Sama halnya dengan Femmy, Wakil Ketua KPAI, Rita Pranawati menuturkan bahwa ajakkan perkawinan anak oleh Aisha Weddings merupakan bentuk adanya pemahaman agama yang ideologis, yang juga menjadi salah satu penyebab maraknya perkawinan anak di Indonesia.
Menurut Rita, persoalan perkawinan anak merupakan permasalahan kultural yang tidak bisa diselesaikan sendiri oleh pemerintah, diperlukan koordinasi dan kerja besar semua pihak agar optimal dalam melakukan pengawasan, serta pentingnya upaya pencegahan (preventif) perkawinan anak hingga level terkecil dalam masyarakat.
Terkait proses penegakan hukum kasus Aisha Weddings, Perwakilan Bareskrim POLRI, Ema mengungkapkan bahwa kasus tersebut masih dalam proses penelurusan pihak Cyber Crime POLRI untuk mencari siapa pemilik website ini dan menetapkan pidana tepat untuk menjerat pelaku.

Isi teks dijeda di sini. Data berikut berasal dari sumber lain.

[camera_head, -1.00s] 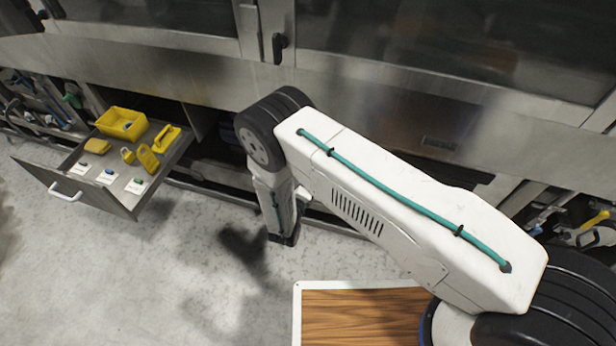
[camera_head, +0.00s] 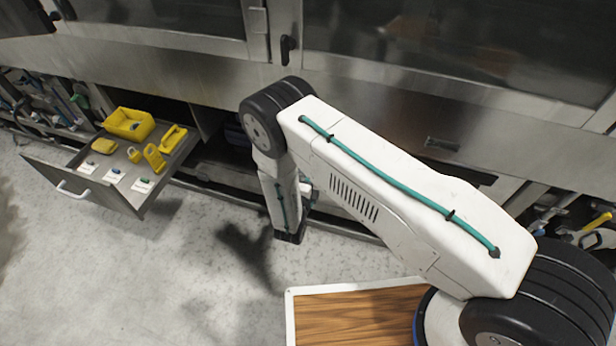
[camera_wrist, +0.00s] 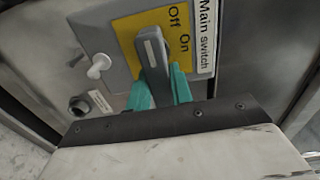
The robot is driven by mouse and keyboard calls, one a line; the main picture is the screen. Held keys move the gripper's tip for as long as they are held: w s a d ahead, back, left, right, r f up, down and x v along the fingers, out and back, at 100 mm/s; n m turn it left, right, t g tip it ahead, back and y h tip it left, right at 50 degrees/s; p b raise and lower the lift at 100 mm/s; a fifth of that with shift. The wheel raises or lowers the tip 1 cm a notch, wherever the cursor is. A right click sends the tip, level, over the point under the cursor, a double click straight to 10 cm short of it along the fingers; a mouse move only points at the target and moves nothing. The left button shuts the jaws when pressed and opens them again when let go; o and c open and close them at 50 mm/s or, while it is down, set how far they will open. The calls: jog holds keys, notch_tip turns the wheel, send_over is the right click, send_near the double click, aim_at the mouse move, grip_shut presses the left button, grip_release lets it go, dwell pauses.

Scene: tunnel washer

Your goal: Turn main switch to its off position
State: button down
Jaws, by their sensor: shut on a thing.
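In the wrist view, the main switch has a grey lever (camera_wrist: 151,50) on a yellow plate (camera_wrist: 129,27) set in a grey panel. The words "Off" (camera_wrist: 175,15) and "On" (camera_wrist: 184,43) stand on the plate to the lever's right, "Off" above "On". A white "Main switch" label (camera_wrist: 207,38) is beside them. My gripper (camera_wrist: 160,86) is shut on the lever, with a teal finger on each side of its lower part. I cannot tell for certain which word the lever points to. In the head view, the switch and my gripper are hidden.
In the wrist view, a white knob (camera_wrist: 99,66) and a dark round button (camera_wrist: 79,104) sit left of the switch. In the head view, an open drawer (camera_head: 110,200) holds a yellow bin (camera_head: 130,123) and several small yellow items. A door handle (camera_head: 288,48) is on the machine front.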

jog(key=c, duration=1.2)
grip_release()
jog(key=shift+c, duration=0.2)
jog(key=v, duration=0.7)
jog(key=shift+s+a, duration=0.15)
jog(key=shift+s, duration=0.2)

“Mengingat tidak ada Undang-Undang khusus mengatur ancaman pidana bagi perkawinan anak, kami menerapkan pasal KUHP terkait persetubuhan dan pencabulan anak. Jika ada unsur pidana lain, akan kami analisis kasusnya seperti apa, tujuannya apa, dan akan ditambahkan hukuman bersadarkan pasal tambahan,” jelas Ema. (Djo)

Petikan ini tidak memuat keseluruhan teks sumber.